The ECJ had upheld Schrems’ complaint that sending EU citizens’ data wholesale to the US breached EU privacy laws.

So, Facebook decided to use an alternative route: the Standard Contractual Clause (SCC).  

SCCs have been used for some time by companies in the EU who transfer data to third countries with whom the EU does not have an adequacy agreement. Privacy Shield was not yet ready, so Facebook used SCCs in order to continue transferring data from the EU to the US.

Schrems promptly updated his complaint to the Irish Data Protection Commissioner that SCCs were also suspect. The issue went back to the ECJ via the Irish High Court.

On 19 December last year, the ECJ Advocate General held that the SCCs were valid in that they compensated for any perceived data protection deficiencies that existed in third countries.

However, the Advocate General also recognised that in some third countries, an SCC was not legally binding and as such may be difficult to implement.

As a result, regulators in third countries would have to assess on a case-by-case basis whether the transfer of EU data complied with a Standard Contractual Clause. If those regulators felt there was a conflict between the SCC and, say, US law, then the SCC would be invalid.

Does a tangled mess lie ahead?

All of this creates a rather tangled mess when it comes to predicting how smooth things will be post-Brexit.

Even if an adequacy agreement is concluded by the EU and UK before the transition expires (December 31), it will still have to be updated every couple of years, and the UK may want to diverge from EU rules in the meantime.

With the Max Schremses of this world still active, an adequacy agreement could be subject to a legal challenge because of the UK tendency towards intrusive surveillance.

"The UK will have the same problem as the US," says Max Schrems by phone from Austria. "As a member state the UK could invoke Article 4(2), the national security exemption.
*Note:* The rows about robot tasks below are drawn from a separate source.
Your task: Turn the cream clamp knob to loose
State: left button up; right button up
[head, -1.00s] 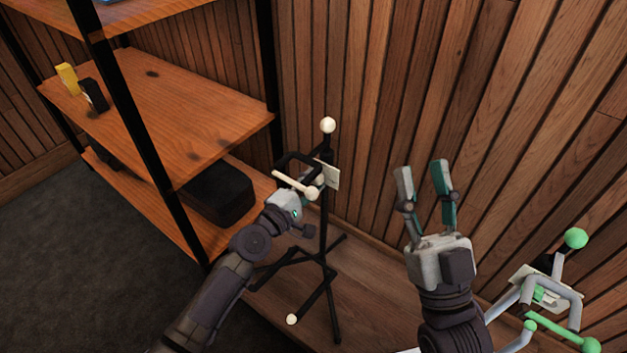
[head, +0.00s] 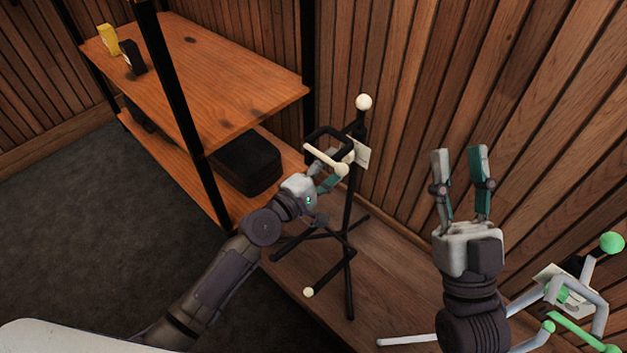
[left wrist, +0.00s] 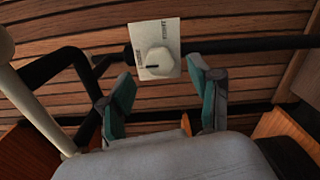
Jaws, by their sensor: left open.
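The cream clamp knob (left wrist: 158,61) shows in the left wrist view on a small cream plate (left wrist: 170,28), with lettering too small to read. The plate also shows in the head view (head: 361,154), on a black stand (head: 348,210) with cream ball tips. My left gripper (left wrist: 160,76) is open, its fingertips on either side of the knob in the picture and apart from it. In the head view my left gripper (head: 328,178) is at the stand's clamp, partly hidden by the cream-tipped bar. My right gripper (head: 461,150) is raised, open and empty, right of the stand.
A wooden shelf unit (head: 210,80) with black posts stands left of the stand. It holds a yellow box (head: 108,40), a small black box (head: 133,57) and a black case (head: 248,163). A grey stand with green tips (head: 611,243) is at the right. The slatted wall is close behind.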

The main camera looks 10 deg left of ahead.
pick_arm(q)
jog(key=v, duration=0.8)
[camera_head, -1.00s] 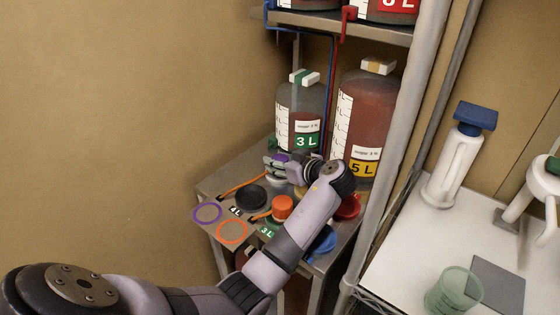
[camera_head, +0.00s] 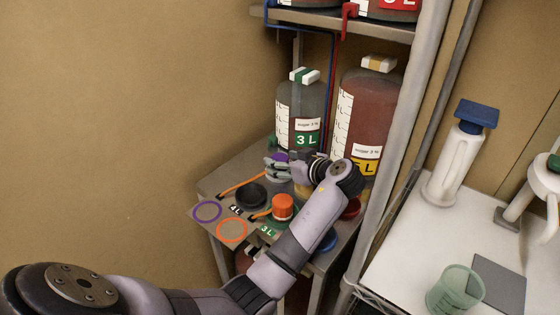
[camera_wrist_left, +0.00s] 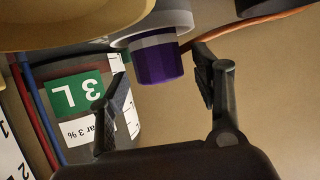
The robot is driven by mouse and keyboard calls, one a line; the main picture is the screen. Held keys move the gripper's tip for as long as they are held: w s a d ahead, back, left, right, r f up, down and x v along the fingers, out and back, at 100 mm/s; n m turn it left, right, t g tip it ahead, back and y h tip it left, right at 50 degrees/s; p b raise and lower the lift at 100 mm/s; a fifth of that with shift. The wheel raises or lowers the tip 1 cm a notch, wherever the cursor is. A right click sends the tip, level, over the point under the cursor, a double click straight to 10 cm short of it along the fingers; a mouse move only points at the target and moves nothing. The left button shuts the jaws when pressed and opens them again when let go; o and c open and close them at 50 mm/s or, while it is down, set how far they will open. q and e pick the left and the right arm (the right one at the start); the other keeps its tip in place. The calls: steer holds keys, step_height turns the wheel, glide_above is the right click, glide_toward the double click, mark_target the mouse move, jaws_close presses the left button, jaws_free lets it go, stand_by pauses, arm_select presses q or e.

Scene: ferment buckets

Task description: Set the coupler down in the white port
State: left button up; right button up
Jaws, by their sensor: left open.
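A purple coupler (camera_wrist_left: 157,61) sits upright in a pale grey-white ring, apparently the white port (camera_wrist_left: 165,22), in the left wrist view, which is upside down. The purple coupler also shows as a small patch in the head view (camera_head: 281,157), behind my fingers; the port is mostly hidden there. My left gripper (camera_head: 272,167) is open over the small table. In the wrist view its fingers (camera_wrist_left: 160,80) stand on either side of the coupler, with gaps showing, and nothing is gripped. My right gripper is not in view.
The table also holds a black disc (camera_head: 251,195) with an orange hose and an orange-capped piece (camera_head: 282,206). Behind stand a 3 L bottle (camera_head: 299,115) and a 5 L bottle (camera_head: 368,105). A post (camera_head: 400,150) rises at right, beside a white bench (camera_head: 405,255).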

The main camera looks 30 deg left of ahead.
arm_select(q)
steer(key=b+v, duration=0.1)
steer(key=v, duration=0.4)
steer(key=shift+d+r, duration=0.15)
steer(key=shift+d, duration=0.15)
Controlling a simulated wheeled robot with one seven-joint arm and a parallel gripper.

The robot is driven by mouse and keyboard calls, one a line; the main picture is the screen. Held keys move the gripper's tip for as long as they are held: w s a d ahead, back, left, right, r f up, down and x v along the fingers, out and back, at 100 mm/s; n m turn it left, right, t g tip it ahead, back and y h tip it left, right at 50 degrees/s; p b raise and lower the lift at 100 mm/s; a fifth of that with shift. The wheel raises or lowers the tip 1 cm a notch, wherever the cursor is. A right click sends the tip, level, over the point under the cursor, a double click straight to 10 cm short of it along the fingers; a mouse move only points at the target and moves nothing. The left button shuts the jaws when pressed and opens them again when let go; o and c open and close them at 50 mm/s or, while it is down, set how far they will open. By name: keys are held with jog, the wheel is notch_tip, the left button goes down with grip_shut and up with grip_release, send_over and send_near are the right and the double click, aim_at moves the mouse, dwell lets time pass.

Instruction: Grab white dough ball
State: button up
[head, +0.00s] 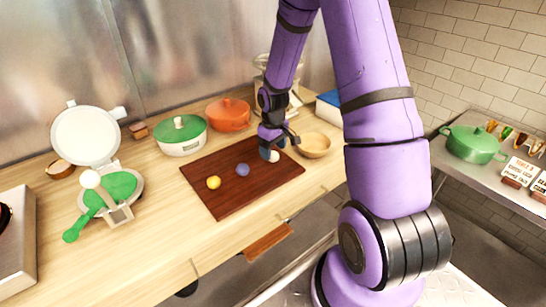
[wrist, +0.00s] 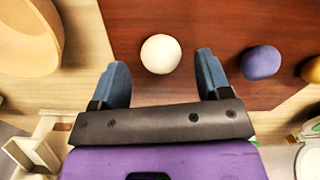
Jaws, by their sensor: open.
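The white dough ball (wrist: 161,54) lies on the dark red-brown board (wrist: 215,20) in the wrist view. My gripper (wrist: 160,72) is open, and the ball shows between and just beyond its two fingertips, with a gap on each side. In the head view the ball (head: 272,156) is at the right part of the board (head: 225,196), partly hidden by my gripper (head: 279,143). I cannot tell how high the fingertips are above the board.
A blue-purple ball (head: 243,170) and a yellow ball (head: 214,182) lie on the board to the left. A wooden bowl (head: 314,146) stands close to the right of my gripper. An orange pot (head: 229,114) and a green-lidded pot (head: 181,134) stand behind the board.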

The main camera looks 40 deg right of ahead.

But after Brexit the UK does not have that option, so the ECJ is certain to want to review any adequacy decision.

"The difference is that the UK is still subject to the European Court of Human Rights (ECHR) so at least there is baseline protection for a foreigner when it comes to protecting their data."

According to one senior EU official: "Regardless of whether or not companies behave as if GDPR still applied as before Brexit, Britain’s security apparatus is as intrusive as the one in the US, if not more so. Americans would argue there’s even less control: there’s no equivalent of Congressional oversight, checks and balances that don’t exist in the UK."

Britain 'behaved like a bunch of cowboys'

The UK has already angered the EU over a data breach.

In May 2018, it was discovered that the UK had been illegally copying classified personal information from a database reserved for members of the passport-free Schengen travel zone.

Even though the UK has never been part of the Schengen Area, it had been granted limited access to the Schengen Information System (SIS), a database with 76 million entries used by police to track undocumented migrants, missing people, stolen property and suspected criminals.

Dutch MEP Sophie In't Veld

An investigation by the European Commission, reported by EU Observer, found that the UK had for several years been illegally copying entries and sharing them with other law enforcement agencies around the world.

Sophie In’t Veld, a Dutch MEP, told the European Parliament: "This is a country that is not a member of Schengen because it doesn’t want to be a member of Schengen. It doesn’t want to be a member of the European Union. Nevertheless, in the kindness of our hearts we have given them access to the Schengen Information System and they behaved like a bunch of cowboys."

Administrative headache if deal not agreed

What happens if the EU and UK are unable to reach an adequacy agreement in time for December 31?

Both sides will have to fall back on our old friends, the (now tarnished) Standard Contractual Clauses (SCCs). 
These will have to be used by companies on the island of Ireland – even sports organisations – if they are engaged in the transfer of data across the border.

The European Commission has approved a templated version of SCCs, meaning they can be inserted into a contract between parties in a "plug and play" sense.

"We have become used to these data free-flows and can't comprehend how inconvenient it’s going to be when there is a legal fullstop."

However, Helen Dixon, the Irish Data Protection Commissioner, is concerned not only about the legal question mark that hangs over SCCs, but also the lack of awareness among Irish companies as to what they are, how they work, or whether they have the resources to enter into them.

"It is a big administrative and resource-intensive activity," she says. "There is so much data, particularly between Ireland and Northern Ireland, in so many contexts aside from commercial and banking.

"It’s in law enforcement, road safety, tourism, sport. We have become used to these data free-flows and can’t comprehend how inconvenient it’s going to be when there is a legal fullstop."

Dixon says that during outreach visits to the business sector she has often been greeted with "blank faces" when she asks if companies are aware of the data protection implications of Brexit.

However, the Irish regulator is more concerned about the implications of the December ECJ opinion on SCCs, even if that opinion is not (yet) binding.

For example, let's say a company in Belfast was trading with a company in Drogheda. The effect of the opinion would be to oblige the importer of the data in Belfast to ensure that nothing in the laws and practices of the UK would cause them to be incapable of complying with EU data protection standards.

If the company in Belfast couldn’t do that, then they would have to notify the company in Drogheda and that company would have to suspend the data transfer.

"Really," asks Dixon, "is it possible for the importers and exporters to do this very detailed assessment?"

In the case of SCC transfers to the US, both the importer and exporter of the data would have to undertake an assessment of what US intelligence agencies might do with the data under the powers US laws grant them, and to declare – as this is a legal contract – that none of those powers would put European data at risk.

While trade and fisheries are hogging all the attention ahead of the negotiations, the complexities of Brexit and data protection will be one to watch.